De La Rue looks for further savings in print wing

De La Rue is to implement a major restructure of its print manufacturing footprint in a bid to save £13m a year and reduce excess capacity.

The restructuring will involve some £8m of costs and circa £30m of capital investment, with the aim of delivering £13m a year of savings from 2019. It was described as a key part of De La Rue’s “optimise and flex” strategy under its new management team.

The security printing giant announced the news along with its interim results, and said it would provide further details “in the coming weeks”.

De La Rue has five manufacturing sites in the UK: paper mills at Overton and Bathford, banknote printing at Debden (the former Bank of England print works), security printing at Gateshead, and specialist polymer at Westhoughton.

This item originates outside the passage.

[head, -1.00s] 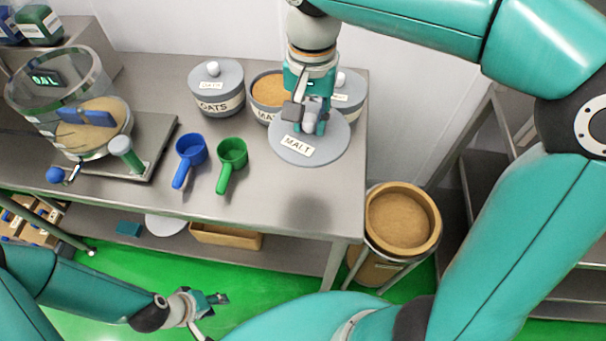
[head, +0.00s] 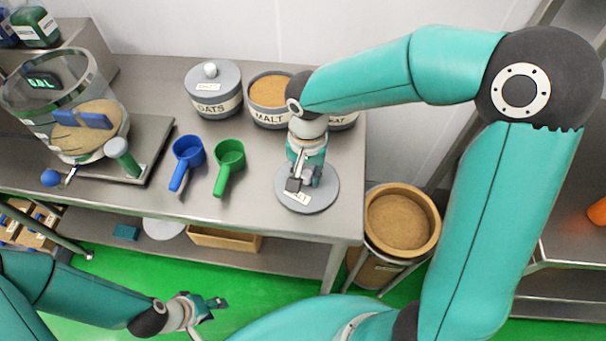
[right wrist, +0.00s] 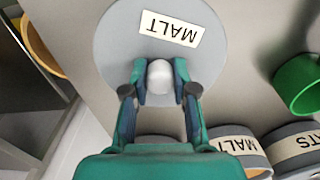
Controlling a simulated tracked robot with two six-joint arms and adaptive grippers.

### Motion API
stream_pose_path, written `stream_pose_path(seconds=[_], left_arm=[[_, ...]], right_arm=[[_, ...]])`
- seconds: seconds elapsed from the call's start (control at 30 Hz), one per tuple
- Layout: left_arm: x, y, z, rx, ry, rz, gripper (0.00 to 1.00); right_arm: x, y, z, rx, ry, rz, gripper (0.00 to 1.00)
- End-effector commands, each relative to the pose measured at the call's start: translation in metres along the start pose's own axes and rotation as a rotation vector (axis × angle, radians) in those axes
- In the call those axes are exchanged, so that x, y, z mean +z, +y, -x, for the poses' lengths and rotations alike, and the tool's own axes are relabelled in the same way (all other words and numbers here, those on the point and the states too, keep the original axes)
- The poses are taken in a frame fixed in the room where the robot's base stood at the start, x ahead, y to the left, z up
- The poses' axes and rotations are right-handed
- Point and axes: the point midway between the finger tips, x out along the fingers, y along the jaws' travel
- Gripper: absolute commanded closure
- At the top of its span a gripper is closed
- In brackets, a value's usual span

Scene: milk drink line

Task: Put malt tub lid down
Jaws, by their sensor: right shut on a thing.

In 2013 it completed the consolidation of two other factories into Gateshead and Westhoughton, to yield annual savings of £6m.

It said the new manufacturing review was almost complete, and that it intended to “modernise banknote print capability” to improve productivity and efficiency. It wants to have the capacity to print 6 billion banknotes in future, and the ability to flex that to up to 7 billion. 

De La Rue’s results for the six months to 26 September were hit by a poor performance from its Cash Processing Systems (CPS) division, where losses increased almost five-fold, from £1m to £4.7m. Competitive pressures also squeezed margins at its Currency wing.

It has launched a “root and branch review” of CPS, which could result in De La Rue offloading the problematic operation.

Group sales were down 5% to £204.8m, while operating profits fell by 29% to £18.9m. It reduced headcount by 6% in the period.

Pre-tax profits were boosted by a £9.5m gain on the sale of surplus land at Overton, and rose 8% to £19.6m. However, underlying pre-tax profits were down 38% to £12.8m.

The group’s share price fell by 10.5p to 434.25p on the news, a new 52-week low (high: 598p).

Banknote paper volumes jumped 9% to 4,900 tonnes after the group picked up some large overspill orders. Banknote printing volumes were flat at 2.7 billion notes. Sales at its currency division rose 2% to £139.8m, while operating profit prior to exceptionals fell 19% to £13.9m.

De La Rue chief executive Martin Sutherland had previously hailed polymer as “the substrate of the future and the group confirmed that it had completed trials on the Bank of England’s new polymer £5 note and production was underway ahead of the note’s roll-out next year. It is also supplying polymer notes for the three banks that issue banknotes in Scotland.

It launched the first family of notes on its own polymer substrate, Safeguard, with the Maldives Monetary Authority at the beginning of this month, and it has also won a three-year polymer note contract worth around £25m with another unnamed customer.

De La Rue also revealed that it outsourced the printing of 500 million banknotes to its third-party security printing partners, as part of its plan to gain greater flexibility and access to “surge capacity”.

Sales at its Identity Systems division, where it has developed the new UK passport design with HM Passport Office, were down 7% to £31.5m, and operating profits fell 22% to £4.6m.

Security Products, which includes cheques, stamps and other secure documents, posted a 13% boost in operating profits to £5.1m on sales of £19.6m (2014: £20.8m).

Group exceptional items included a £10.8m cash charge as part of its settlement with the Bank of India over past banknote paper production irregularities.

De La Rue described the outlook for the second half as “encouraging”, and said its currency order book was up 56% at £318m.